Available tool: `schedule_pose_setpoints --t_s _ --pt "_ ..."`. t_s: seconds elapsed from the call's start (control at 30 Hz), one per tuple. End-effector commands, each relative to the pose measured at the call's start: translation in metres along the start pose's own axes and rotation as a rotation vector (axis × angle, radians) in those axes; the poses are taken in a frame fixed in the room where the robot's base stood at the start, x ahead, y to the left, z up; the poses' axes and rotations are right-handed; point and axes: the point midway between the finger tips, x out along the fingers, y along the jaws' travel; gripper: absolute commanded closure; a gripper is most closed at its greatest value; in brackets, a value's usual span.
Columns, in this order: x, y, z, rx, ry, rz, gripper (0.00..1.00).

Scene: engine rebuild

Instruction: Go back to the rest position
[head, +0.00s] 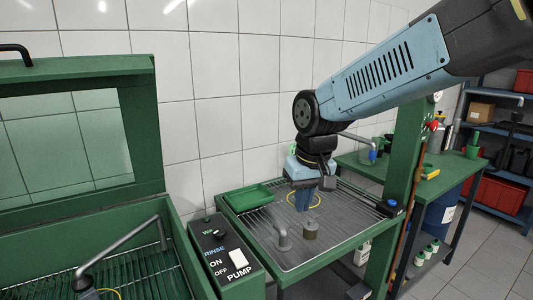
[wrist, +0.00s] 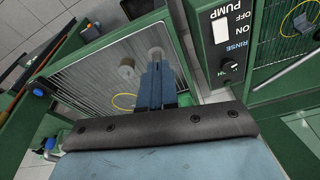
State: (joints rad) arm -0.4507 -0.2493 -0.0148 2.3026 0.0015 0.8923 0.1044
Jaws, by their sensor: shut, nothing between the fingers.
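My gripper (head: 302,205) hangs from my blue arm over the slatted drain tray (head: 262,238). Its fingers point down and are closed together with nothing between them. In the wrist view the two dark blue fingers (wrist: 157,72) lie side by side above the same tray (wrist: 85,80). A small grey-brown cylinder (head: 310,230) stands on the tray, just in front of the gripper in the head view. A yellow ring (head: 319,201) shows behind the fingers. I cannot tell the exact gap between the fingertips and the tray.
A green washer cabinet with a raised windowed lid (head: 130,130) stands at left. A control box (head: 225,255) sits beside the tray. A green shallow bin (head: 249,197) is at the tray's back. A green post (head: 405,150) rises at right, with a bench (head: 440,175) behind it.

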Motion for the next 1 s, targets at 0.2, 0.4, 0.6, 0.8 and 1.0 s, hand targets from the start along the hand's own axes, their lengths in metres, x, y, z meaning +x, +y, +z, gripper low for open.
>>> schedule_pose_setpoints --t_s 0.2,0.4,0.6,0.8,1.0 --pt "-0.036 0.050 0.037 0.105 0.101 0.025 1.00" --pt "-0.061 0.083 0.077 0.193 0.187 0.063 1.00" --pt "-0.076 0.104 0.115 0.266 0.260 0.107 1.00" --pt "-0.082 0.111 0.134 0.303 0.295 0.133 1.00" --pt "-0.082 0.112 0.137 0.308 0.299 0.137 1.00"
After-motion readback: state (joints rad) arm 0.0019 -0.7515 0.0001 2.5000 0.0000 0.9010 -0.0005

### Problem details
Write out each line of the data exactly; the images should be left out.

### Exercise output
Available tool: `schedule_pose_setpoints --t_s _ --pt "_ ..."`. t_s: seconds elapsed from the call's start (control at 30 Hz), one per tuple. End-effector commands, each relative to the pose measured at the call's start: translation in metres along the start pose's own axes and rotation as a rotation vector (axis × angle, radians) in those axes; the poses are taken in a frame fixed in the room where the robot's base stood at the start, x ahead, y to the left, z up; the poses' axes and rotations are right-handed; point and axes: the point midway between the finger tips, x out along the fingers, y along the jaws' travel; gripper: absolute commanded closure; a gripper is most closed at its greatest value; in brackets, a value's usual span.
Columns, in this order: x, y, z, rx, ry, rz, gripper (0.00..1.00).

Scene: engine rebuild

Instruction: Go back to the rest position
[head, +0.00s] 
[wrist, +0.00s] 
State: (joints rad) arm -0.4507 -0.2493 -0.0148 2.3026 0.0015 0.8923 0.1044
Jaws, by their sensor: shut, nothing between the fingers.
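My gripper (head: 302,205) hangs from my blue arm over the slatted drain tray (head: 262,238). Its fingers point down and are closed together with nothing between them. In the wrist view the two dark blue fingers (wrist: 157,72) lie side by side above the same tray (wrist: 85,80). A small grey-brown cylinder (head: 310,230) stands on the tray, just in front of the gripper in the head view. A yellow ring (head: 319,201) shows behind the fingers. I cannot tell the exact gap between the fingertips and the tray.
A green washer cabinet with a raised windowed lid (head: 130,130) stands at left. A control box (head: 225,255) sits beside the tray. A green shallow bin (head: 249,197) is at the tray's back. A green post (head: 405,150) rises at right, with a bench (head: 440,175) behind it.

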Motion for the next 1 s, targets at 0.2, 0.4, 0.6, 0.8 and 1.0 s, hand targets from the start along the hand's own axes, their lengths in metres, x, y, z meaning +x, +y, +z, gripper low for open.
>>> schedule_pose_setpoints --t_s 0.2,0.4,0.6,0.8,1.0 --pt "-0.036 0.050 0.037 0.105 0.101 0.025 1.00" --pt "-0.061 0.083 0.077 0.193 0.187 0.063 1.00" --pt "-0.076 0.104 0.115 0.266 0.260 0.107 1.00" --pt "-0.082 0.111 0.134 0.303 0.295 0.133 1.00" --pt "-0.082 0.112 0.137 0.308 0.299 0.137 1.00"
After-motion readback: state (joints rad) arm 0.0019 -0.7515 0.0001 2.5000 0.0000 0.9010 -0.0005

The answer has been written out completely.